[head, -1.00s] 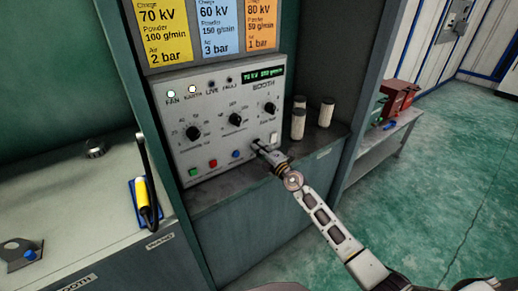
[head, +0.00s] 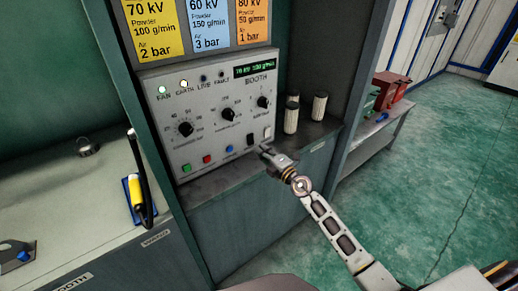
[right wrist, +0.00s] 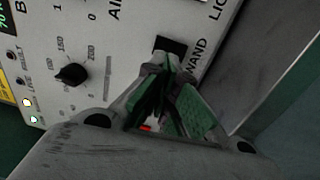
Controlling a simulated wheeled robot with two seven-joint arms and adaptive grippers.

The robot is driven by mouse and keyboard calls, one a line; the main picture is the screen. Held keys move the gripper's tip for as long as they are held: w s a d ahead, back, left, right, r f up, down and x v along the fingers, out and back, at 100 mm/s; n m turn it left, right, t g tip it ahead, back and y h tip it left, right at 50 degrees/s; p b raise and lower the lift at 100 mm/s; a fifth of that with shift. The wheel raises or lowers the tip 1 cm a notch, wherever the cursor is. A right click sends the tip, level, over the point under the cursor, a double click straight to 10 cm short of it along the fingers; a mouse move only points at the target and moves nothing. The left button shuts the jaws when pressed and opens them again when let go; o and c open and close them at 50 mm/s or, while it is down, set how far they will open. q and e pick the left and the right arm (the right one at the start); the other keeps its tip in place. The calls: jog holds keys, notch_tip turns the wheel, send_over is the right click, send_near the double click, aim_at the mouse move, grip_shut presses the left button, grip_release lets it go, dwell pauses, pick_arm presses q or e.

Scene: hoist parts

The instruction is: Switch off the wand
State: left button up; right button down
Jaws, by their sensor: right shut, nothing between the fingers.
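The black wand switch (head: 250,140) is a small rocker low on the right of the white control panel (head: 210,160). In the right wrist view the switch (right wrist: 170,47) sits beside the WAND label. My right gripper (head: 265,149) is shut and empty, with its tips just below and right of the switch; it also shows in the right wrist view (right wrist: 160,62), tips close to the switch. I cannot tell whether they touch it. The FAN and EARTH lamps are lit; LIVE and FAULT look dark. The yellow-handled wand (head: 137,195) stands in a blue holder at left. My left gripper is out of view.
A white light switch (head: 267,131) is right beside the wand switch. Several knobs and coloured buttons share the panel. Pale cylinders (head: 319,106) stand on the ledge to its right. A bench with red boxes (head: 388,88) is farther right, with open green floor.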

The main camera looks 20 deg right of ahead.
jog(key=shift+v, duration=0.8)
--
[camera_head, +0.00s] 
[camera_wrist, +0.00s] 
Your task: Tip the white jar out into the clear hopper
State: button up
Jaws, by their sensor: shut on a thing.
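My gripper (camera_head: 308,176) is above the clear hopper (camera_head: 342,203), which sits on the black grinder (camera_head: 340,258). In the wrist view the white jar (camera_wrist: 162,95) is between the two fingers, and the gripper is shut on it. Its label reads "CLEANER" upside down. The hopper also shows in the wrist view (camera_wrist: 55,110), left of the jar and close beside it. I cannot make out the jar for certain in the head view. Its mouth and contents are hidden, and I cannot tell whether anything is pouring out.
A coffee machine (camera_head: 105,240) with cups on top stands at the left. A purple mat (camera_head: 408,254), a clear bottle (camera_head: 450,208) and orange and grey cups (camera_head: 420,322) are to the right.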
---
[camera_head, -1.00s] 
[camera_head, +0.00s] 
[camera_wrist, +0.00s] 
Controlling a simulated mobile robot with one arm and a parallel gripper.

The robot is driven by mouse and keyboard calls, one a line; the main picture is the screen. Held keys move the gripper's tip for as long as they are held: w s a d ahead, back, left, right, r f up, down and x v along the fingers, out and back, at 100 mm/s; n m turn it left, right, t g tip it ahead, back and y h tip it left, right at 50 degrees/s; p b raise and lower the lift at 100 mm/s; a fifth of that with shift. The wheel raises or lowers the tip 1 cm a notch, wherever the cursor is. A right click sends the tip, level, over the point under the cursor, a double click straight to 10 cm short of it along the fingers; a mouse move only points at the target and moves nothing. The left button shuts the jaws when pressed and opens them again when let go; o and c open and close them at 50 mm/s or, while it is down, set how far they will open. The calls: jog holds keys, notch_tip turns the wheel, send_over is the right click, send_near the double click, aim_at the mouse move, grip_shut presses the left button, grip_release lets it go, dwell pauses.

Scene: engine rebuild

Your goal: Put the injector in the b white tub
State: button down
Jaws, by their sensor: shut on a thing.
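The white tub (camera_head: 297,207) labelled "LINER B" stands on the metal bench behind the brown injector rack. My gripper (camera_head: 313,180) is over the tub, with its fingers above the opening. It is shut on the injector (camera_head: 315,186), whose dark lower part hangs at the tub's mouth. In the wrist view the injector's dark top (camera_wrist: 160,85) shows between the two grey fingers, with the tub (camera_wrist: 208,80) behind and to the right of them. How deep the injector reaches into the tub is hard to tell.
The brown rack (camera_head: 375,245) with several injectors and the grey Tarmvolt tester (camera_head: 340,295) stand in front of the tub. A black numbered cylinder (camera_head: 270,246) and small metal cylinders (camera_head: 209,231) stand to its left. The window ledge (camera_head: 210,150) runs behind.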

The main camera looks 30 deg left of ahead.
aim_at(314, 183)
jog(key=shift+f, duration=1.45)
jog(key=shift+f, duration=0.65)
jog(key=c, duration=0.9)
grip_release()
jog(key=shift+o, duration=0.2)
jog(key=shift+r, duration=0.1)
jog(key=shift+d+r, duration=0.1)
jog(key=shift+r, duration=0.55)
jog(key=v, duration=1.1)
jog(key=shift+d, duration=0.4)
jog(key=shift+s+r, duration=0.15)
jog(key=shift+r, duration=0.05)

What you will do:
Find the lines that include the string "State", then copy each of them.

Solution for this task:
State: left button up; right button down
State: button up
State: button down

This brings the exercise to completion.